What is A Circuit Breaker?
A circuit breaker is equipment that helps to protect the electrical devices from damage during abnormal conditions by interrupting the fault current or short circuit. Its basic function in an electrical path is to detect an abnormal condition and discontinue electrical flow. A circuit breaker is easier to use since it can be reset manually or automatically unlike a fuse that needs replacements after interruptions.
What are the Functions of Circuit Breakers?
The main function of a circuit breaker includes:
It can constantly carry full-load electricity without damage or overheating.
It opens and closes the circuit when there is no load.
It either creates (closes) or destroys (opens) the regular operational currents.

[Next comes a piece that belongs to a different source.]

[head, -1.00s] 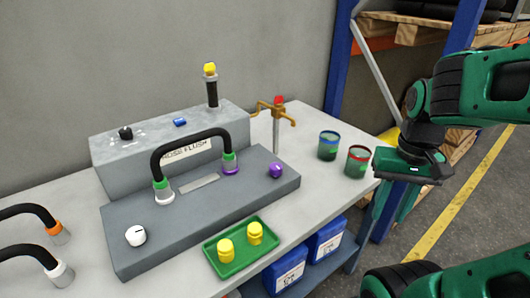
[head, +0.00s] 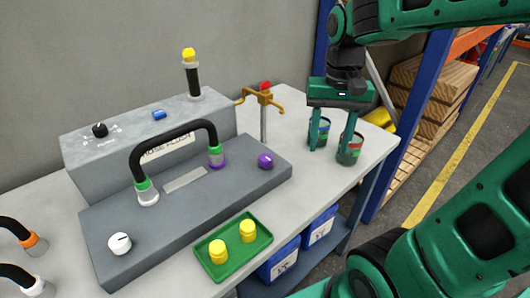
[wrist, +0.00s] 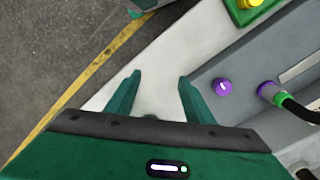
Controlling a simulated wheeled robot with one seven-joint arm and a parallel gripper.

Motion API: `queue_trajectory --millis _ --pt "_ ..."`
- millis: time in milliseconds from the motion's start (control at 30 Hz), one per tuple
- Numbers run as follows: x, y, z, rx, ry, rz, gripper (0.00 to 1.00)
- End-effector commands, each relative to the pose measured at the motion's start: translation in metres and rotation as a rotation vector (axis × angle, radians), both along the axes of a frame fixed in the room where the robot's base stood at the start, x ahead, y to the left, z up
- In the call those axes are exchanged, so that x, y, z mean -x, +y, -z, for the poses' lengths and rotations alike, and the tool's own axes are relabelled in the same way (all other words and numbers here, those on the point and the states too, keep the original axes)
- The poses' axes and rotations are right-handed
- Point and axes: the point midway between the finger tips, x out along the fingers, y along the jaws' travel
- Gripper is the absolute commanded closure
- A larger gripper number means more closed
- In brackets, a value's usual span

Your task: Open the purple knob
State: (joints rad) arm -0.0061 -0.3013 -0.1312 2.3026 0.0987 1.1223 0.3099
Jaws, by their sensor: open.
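The purple knob (head: 265,160) sits on the right end of the dark grey base panel (head: 200,222). In the wrist view the purple knob (wrist: 222,87) is to the right of my gripper's right finger, with a light mark on its face. My gripper (head: 331,146) is open and empty, pointing down above the right part of the table, to the right of the knob and apart from it. In the wrist view both fingers of my gripper (wrist: 156,90) are spread.
A black hose (head: 172,135) arches over the panel, with a purple-ringed end. A white knob (head: 120,243) is at the left. A green tray (head: 217,273) holds yellow pieces. Two cans, one of them red-rimmed (head: 350,150), stand by my fingers. A brass tap (head: 262,98) stands behind the knob.

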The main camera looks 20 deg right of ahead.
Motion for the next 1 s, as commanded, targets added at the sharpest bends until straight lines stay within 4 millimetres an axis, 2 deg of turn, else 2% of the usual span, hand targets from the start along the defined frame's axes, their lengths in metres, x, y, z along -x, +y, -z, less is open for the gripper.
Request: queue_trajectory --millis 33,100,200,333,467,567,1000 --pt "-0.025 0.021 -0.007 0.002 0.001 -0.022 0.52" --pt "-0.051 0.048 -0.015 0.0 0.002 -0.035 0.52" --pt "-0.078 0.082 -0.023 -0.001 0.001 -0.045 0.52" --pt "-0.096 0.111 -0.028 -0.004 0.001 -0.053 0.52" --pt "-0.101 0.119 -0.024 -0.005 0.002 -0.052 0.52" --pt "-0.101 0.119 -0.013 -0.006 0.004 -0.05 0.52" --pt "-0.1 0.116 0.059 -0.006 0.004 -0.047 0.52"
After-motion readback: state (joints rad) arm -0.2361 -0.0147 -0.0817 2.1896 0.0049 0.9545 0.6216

Up to the value of the current, it is designed for, it creates and destroys the short circuit current.
Rating of Circuit Breakers
Circuit breakers are rated in terms of max voltage, frequency, max current carrying capacity, max interrupting capacity, number of poles and short circuit carrying capacity.
These are the standard ratings of circuit breaker:
1A, 2A, 3A, 4A, 6A, 10A, 13A, 16A, 25A, 32A, 40A, 50A, 63A, and 100A and even KA.
Working Principle of Circuit Breaker
Fixed contacts and moving contacts make up the majority of the circuit breaker. These two contacts are physically connected to one another while the circuit breaker is in its typical “ON” state as a result of the mechanical pressure being exerted to the moving contacts. When a switching signal is applied to a circuit breaker, potential energy that has been accumulated in the operating mechanism is released.
The potential energy can be stored in the circuit breaker in a variety of methods, including by hydraulic pressure, compressed air, or deforming metal springs. However, potential energy must be released during operation, regardless of the source. The moving contact slides quickly thanks to the release of potential energy.
When a switching pulse energises the working coils (tripping coils and closure coil) in a circuit breaker and displaces the plunger inside of it, the circuit breaker trips. This operating coil plunger is typically connected to the circuit breaker’s operating mechanism. As a result, mechanically stored potential energy in the breaker mechanism is released as kinetic energy, which causes the moving contacts to move because they are mechanically connected to the operating mechanism through a gear lever arrangement.
After a circuit breaker cycle, the total energy stored is released, and potential energy is afterwards once more stored in the functioning mechanism of the circuit breaker using a spring charging motor, an air compressor, or any other method.